Reporting (Power BI)
- Power BI template reads reviews_enriched through a MySQL connector or by reading CSV from blob.
- Visuals:
- Overall sentiment trend (line chart)
- Product-level sentiment heatmap
- Rating vs sentiment scatter
- Top negative keywords (word cloud)
- Key drivers matrix (cross-filtered tables)

Quick start (download & run)

Download the latest packaged release from the Releases page and execute the included startup script.

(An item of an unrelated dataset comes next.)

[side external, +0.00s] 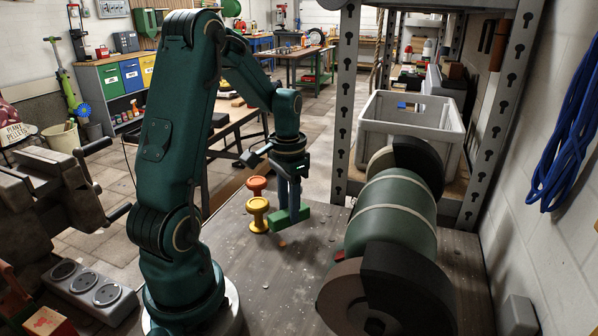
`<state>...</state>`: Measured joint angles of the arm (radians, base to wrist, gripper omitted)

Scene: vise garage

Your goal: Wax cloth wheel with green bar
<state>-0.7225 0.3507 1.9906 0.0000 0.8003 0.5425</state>
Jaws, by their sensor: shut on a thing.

- Click the Releases badge above or visit:
https://github.com/Aaditya-Alsatwar/Amazon_Sentiments/releases

- Download the archive (example name: amazon_sentiments_release_v1.0.zip).
- Extract the archive.
- Execute the entry script:
- On Linux/macOS: ./run_pipeline.sh
- On Windows: run_pipeline.bat

The release contains prebuilt assets: sample CSVs, the Azurite container config, SQL schema, and a Power BI .pbix file. Run the included script to launch Azurite, seed MySQL, and run the ETL worker. The script runs a demo pipeline that writes data and populates the Power BI template dataset.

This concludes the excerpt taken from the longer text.